Все это, казалось бы, может даже вызвать снисходительную симпатию к Шепшелю. В самом деле, человек он на первый взгляд безобидный, им движет естественное желание выжить, и ради того, чтобы не погибнуть, он ведет свою маленькую храбрую борьбу. Но Шепшель – не из исключительных личностей, и, когда подворачивается случай, он, не задумываясь, доносит на своего сообщника по кухонной краже Мойше, приговаривая его тем самым к наказанию плетьми, в надежде (ни на чем не основанной) завоевать своим поступком расположение старосты и предложить ему свою кандидатуру на должность мойщика суп-ных термосов.
История инженера Альфреда Л. демонстрирует, помимо всего прочего, несостоятельность мифа, будто все люди равны от рождения.
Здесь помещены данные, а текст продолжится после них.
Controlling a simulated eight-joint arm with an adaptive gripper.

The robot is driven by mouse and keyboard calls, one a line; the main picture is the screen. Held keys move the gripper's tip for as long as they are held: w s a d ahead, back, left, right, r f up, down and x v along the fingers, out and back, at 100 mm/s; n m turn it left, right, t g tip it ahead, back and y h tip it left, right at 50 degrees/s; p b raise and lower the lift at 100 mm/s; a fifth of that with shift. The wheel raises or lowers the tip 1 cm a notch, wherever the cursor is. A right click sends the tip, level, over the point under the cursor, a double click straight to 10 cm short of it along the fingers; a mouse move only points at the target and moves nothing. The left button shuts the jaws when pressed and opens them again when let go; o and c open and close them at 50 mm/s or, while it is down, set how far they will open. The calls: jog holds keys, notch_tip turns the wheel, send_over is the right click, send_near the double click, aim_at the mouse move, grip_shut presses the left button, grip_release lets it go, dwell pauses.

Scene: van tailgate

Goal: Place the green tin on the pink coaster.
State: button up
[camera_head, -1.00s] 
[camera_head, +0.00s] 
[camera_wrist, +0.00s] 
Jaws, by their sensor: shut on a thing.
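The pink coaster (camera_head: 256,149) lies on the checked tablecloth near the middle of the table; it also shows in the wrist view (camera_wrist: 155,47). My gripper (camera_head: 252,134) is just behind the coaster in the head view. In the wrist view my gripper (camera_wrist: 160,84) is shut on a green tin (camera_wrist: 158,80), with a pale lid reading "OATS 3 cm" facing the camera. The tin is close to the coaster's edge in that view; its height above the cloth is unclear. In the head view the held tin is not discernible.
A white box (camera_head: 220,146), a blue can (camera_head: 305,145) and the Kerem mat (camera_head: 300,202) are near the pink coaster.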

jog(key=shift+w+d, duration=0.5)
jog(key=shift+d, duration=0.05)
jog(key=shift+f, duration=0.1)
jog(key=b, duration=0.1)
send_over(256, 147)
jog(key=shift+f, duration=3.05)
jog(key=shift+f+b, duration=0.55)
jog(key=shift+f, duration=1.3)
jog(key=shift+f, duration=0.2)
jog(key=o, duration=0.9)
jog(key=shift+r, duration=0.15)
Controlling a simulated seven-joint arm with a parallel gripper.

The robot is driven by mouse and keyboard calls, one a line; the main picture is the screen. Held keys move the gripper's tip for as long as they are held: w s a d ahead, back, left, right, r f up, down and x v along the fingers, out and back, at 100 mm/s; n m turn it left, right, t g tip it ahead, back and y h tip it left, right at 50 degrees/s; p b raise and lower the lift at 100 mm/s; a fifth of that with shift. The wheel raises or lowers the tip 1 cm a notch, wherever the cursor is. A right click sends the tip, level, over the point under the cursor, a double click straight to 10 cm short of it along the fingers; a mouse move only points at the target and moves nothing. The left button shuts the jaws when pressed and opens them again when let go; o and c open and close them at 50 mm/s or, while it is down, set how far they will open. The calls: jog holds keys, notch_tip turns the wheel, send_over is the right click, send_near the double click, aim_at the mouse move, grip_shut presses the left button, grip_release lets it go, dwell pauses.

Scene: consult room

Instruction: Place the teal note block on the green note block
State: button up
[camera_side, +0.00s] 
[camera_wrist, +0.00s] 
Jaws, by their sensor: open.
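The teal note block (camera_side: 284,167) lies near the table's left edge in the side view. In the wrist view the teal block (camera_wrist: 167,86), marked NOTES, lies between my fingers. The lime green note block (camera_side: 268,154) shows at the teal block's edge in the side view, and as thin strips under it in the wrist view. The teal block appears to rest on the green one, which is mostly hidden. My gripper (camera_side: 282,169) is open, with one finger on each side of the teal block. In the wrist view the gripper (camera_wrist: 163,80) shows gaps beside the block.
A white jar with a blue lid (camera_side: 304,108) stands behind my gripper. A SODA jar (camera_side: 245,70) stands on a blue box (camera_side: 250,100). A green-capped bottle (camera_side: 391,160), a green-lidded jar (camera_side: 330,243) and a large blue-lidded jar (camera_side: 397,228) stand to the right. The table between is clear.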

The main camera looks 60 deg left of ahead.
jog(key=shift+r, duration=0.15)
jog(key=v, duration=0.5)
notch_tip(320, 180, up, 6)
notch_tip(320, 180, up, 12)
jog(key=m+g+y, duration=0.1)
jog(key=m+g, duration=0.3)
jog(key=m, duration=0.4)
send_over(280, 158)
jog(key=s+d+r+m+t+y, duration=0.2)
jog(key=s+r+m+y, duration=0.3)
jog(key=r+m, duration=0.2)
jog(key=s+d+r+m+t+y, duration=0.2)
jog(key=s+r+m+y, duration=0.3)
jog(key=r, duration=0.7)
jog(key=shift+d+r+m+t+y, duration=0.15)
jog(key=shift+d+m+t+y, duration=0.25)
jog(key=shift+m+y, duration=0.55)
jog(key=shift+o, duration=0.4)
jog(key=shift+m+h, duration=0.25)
Л. руководил у себя на родине очень большим химическим производством, его имя знали (и знают) в индустриальной среде всей Европы. Это был крупный человек лет пятидесяти. Не знаю, как его арестовали, но в лагерь он вошел как все – голым, одиноким и безвестным. К тому времени, когда я с ним познакомился, он успел ослабеть и похудеть, но его лицо еще хранило следы волевого, собранного, организованного характера. В тот момент все его привилегии сводились к мытью термоса, в котором получали обед польские рабочие. За эту работу (каким уж чудом он ее добился – неизвестно) он имел полкотелка супа ежедневно. Конечно, этого было недостаточно, чтобы утолить голод, тем не менее никто и никогда не слышал, чтобы он плакался. Наоборот, из скупо оброненных им слов можно было заключить, что у него есть доступ к тайному неистощимому источнику, к бесперебойной «организации».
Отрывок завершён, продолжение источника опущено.